Speaking of Winged Foot, consider that no fans on the course means the rough will remain just that. Phil Mickelson, as an example, has been known to hit tee shots so far off line that the ball comes to rest in an area where gallery traffic has trampled thick grass and led to a reasonable lie.
(Maybe if there were no fans at Winged Foot, he would have had to play toward the 18th fairway instead of hitting 3-iron, which led to double bogey and a runner-up finish in the 2006 U.S. Open.)
Fans were Arnold Palmer's best friends — literally, in so many cases, but also keeping some of his wild shots from straying too far off line.
Tiger Woods once came to the 18th hole at Bay Hill tied for the lead when he pulled his tee shot. It was headed out of bounds but instead struck one of the thousands of spectators in the neck.
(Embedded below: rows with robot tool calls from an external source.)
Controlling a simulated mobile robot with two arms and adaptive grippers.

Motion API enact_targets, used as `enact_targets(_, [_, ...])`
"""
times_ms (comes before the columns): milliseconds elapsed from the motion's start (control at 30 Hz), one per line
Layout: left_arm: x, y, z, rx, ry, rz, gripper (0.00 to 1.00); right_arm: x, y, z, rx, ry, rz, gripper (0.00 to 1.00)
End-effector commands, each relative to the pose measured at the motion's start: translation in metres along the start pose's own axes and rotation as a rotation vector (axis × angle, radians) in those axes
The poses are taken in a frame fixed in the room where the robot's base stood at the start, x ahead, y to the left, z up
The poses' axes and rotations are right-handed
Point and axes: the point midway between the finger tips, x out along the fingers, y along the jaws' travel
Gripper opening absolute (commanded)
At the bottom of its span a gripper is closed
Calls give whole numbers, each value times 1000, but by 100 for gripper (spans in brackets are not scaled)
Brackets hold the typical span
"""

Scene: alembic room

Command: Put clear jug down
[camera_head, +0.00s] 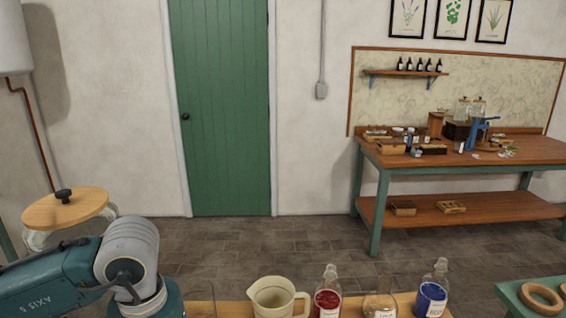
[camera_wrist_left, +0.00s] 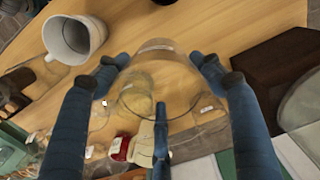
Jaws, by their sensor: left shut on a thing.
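The clear jug (camera_wrist_left: 168,72) is a see-through glass vessel with a small pale label, between the blue fingers of my left gripper (camera_wrist_left: 163,86) in the left wrist view. The fingers are shut on it from both sides, with one more finger at the bottom of the picture. The wooden table top (camera_wrist_left: 215,25) shows behind and through the glass. I cannot tell whether its base touches the wood. In the head view my left arm comes in at lower left, and its fingers are hidden below the picture edge. My right gripper is not in view.
A cream pitcher (camera_head: 272,297), a red bottle (camera_head: 327,298), a clear flask (camera_head: 380,304) and a blue bottle (camera_head: 432,295) stand along the near table. A dark wooden block (camera_wrist_left: 272,68) is right in the wrist view. Bare wood shows at its top.

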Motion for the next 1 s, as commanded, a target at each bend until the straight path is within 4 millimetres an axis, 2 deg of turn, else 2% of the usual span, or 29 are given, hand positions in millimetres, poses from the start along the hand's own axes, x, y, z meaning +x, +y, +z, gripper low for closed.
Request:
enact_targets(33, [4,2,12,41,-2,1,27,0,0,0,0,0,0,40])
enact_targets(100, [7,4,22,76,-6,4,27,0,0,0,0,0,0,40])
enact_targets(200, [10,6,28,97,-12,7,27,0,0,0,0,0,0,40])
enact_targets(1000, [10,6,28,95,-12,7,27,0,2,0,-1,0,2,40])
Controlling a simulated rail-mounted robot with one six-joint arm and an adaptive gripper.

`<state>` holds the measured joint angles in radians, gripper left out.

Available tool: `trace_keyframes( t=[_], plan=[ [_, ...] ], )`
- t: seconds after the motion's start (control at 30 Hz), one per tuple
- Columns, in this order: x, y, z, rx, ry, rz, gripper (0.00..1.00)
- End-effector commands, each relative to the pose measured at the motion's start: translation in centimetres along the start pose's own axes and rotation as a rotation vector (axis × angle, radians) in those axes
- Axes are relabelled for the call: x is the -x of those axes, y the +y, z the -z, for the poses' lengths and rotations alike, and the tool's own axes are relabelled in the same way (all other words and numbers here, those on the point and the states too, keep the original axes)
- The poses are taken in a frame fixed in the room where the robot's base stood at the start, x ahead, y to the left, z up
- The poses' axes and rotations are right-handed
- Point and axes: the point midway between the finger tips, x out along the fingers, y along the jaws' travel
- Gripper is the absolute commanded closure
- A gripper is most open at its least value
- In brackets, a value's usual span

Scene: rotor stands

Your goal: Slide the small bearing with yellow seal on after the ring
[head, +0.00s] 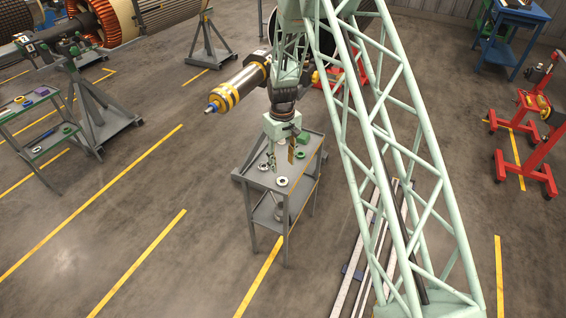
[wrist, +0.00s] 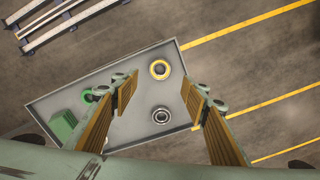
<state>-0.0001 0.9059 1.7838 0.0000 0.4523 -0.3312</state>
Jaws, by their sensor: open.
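The bearing with the yellow seal (wrist: 159,69) lies flat on the grey cart top in the wrist view. It also shows near the cart's front edge in the head view (head: 282,181). My gripper (wrist: 160,100) is open and empty above the cart, its two fingers apart on either side of the bearings; it hangs over the cart in the head view (head: 282,158). The rotor (head: 240,82), with yellow bands and a blue-tipped shaft end (head: 211,108), lies to the left behind the cart. I cannot tell whether a ring is on its shaft.
A second bearing with a dark seal (wrist: 161,116) lies beside the yellow one. A green box (wrist: 64,124) and a green ring (wrist: 88,96) are at the cart's left in the wrist view. Another cart (head: 40,110) with small parts stands at far left.

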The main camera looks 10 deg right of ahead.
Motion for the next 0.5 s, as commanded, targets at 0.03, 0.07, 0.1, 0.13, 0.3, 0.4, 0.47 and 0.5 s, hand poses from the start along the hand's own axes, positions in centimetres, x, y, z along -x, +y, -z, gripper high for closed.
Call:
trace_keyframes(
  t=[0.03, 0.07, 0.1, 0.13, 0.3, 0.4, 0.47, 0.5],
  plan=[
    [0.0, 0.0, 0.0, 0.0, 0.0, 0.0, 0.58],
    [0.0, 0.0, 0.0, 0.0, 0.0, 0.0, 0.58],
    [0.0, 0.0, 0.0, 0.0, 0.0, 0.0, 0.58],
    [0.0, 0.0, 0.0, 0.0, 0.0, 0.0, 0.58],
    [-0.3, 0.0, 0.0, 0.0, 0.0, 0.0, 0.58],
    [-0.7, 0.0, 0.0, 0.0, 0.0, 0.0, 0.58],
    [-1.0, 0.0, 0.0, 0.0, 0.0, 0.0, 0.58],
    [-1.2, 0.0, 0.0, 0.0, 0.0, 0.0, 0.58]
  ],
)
From grass that had been flattened by the gallery, he hit 5-iron to 15 feet and made birdie to beat Mickelson by one shot.
No gallery? It's happened before, most recently in Japan because of flooding. Before that, Congressional had no fans for the third round of the AT&T National because of trees downed by a wind storm. Woods, the biggest draw in golf, won both tournaments.
Sound is underrated in golf, especially at scenic Augusta National. Woods spoke to studying every leaderboard so when he heard a roar, he would have a better idea of who did what.
Max Homa recalled his first PGA Tour victory, a year ago this week at the Wells Fargo Championship, and how electric it was walking up the 18th fairway.
The next tournament he plays will be different.
“It will be weird,” Homa said Tuesday. “I imagine the first person to win, it probably will be the strangest of their lives. It sounds very selfish of us to not want to play in front of fans because it won't be electric. But people are craving sports, craving entertainment. I'd carry my bag in front of nobody if needed.”
Without fans, without noise and excitement, it won't be the same.
But it will be golf. And for the time being, that will do.